Thanksgiving Sweet Potato Pasta Gratin

Featured in: Vegetarian Favorites

This creamy baked pasta dish brings sweet potatoes and aromatic sage together with onions, garlic, and a rich cheese-laden sauce. Gruyère and Parmesan melt into a velvety filling, complemented by a crispy breadcrumb topping. Enjoy layers of tender sweet potatoes and al dente pasta, all nestled in a comforting, golden casserole. It's a festive vegetarian main or hearty side, ideal for Thanksgiving celebrations or any cool-weather feast. Pair it with fresh parsley and a glass of crisp Chardonnay for the perfect finishing touch.
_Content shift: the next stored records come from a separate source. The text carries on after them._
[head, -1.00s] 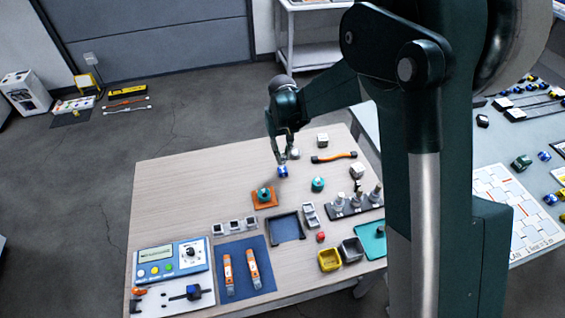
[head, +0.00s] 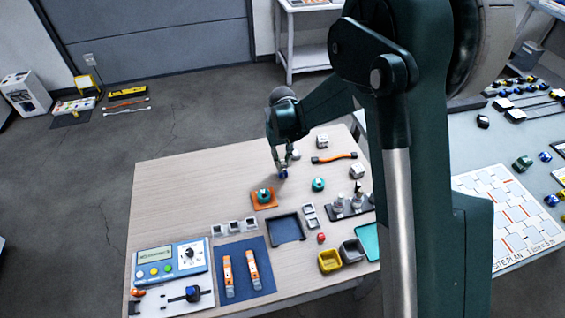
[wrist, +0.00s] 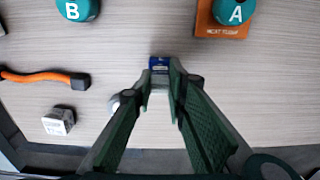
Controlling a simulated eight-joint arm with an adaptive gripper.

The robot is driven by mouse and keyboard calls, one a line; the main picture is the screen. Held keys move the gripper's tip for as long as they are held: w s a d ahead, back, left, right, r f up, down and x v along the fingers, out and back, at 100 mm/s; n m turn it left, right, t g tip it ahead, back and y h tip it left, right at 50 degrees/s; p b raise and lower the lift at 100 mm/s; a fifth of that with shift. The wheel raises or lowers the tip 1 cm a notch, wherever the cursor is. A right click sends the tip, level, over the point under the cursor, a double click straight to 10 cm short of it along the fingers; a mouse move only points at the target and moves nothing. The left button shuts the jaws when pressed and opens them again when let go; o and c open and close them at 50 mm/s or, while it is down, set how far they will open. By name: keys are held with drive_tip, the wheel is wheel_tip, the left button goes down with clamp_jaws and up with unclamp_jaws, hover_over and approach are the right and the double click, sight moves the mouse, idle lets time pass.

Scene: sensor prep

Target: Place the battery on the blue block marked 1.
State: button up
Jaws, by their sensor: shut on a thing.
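My gripper (head: 283,164) is low over the table, with its fingertips at a small blue block (head: 284,174). In the wrist view the fingers of my gripper (wrist: 161,78) are close together. They are shut on a small greyish thing between the tips, which I take to be the battery; the fingers hide most of it. The blue block (wrist: 159,62) shows just beyond the tips, with a pale patch. Its mark is too small to read. I cannot tell whether the held thing touches the block.
A teal knob marked A on an orange plate (wrist: 210,28) and a teal knob marked B (wrist: 77,8) stand nearby. An orange cable (wrist: 45,77) and a white cube (wrist: 59,121) lie to the left in the wrist view. The table's left side (head: 170,190) is clear.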

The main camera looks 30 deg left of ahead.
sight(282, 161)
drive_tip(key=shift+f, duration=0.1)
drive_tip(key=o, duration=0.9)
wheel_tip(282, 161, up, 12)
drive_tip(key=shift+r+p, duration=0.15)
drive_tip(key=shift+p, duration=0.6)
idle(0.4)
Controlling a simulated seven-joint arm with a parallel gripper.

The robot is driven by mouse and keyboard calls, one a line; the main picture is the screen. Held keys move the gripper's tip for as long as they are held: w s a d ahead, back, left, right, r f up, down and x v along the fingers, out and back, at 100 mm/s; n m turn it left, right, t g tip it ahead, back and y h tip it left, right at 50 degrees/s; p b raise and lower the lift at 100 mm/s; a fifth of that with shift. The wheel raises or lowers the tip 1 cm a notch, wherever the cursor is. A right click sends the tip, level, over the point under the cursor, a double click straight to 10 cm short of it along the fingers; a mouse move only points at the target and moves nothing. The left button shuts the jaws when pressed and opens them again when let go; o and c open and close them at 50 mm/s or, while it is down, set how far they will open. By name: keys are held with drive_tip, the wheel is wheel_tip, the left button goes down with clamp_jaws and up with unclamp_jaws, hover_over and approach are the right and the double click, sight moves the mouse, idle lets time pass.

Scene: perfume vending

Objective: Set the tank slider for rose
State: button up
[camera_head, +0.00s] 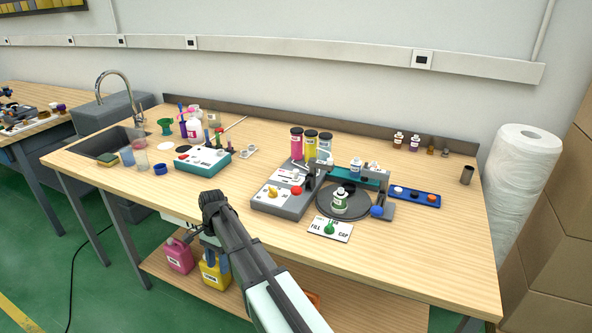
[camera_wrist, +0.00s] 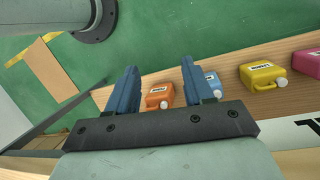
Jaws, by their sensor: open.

Updated on Sat, 27 Sep 2025 10:07:10 GMT
Golden, bubbly Thanksgiving Sweet Potato Pasta Gratin with a crispy breadcrumb topping, ready to serve. Save
Golden, bubbly Thanksgiving Sweet Potato Pasta Gratin with a crispy breadcrumb topping, ready to serve. | whisknjoy.com

This hearty Thanksgiving Sweet Potato Pasta Gratin has transformed my holiday table from predictable to extraordinary. It strikes the perfect balance between comfort food and festive elegance, bringing together the sweetness of sweet potatoes with the earthiness of sage in a creamy, cheesy embrace.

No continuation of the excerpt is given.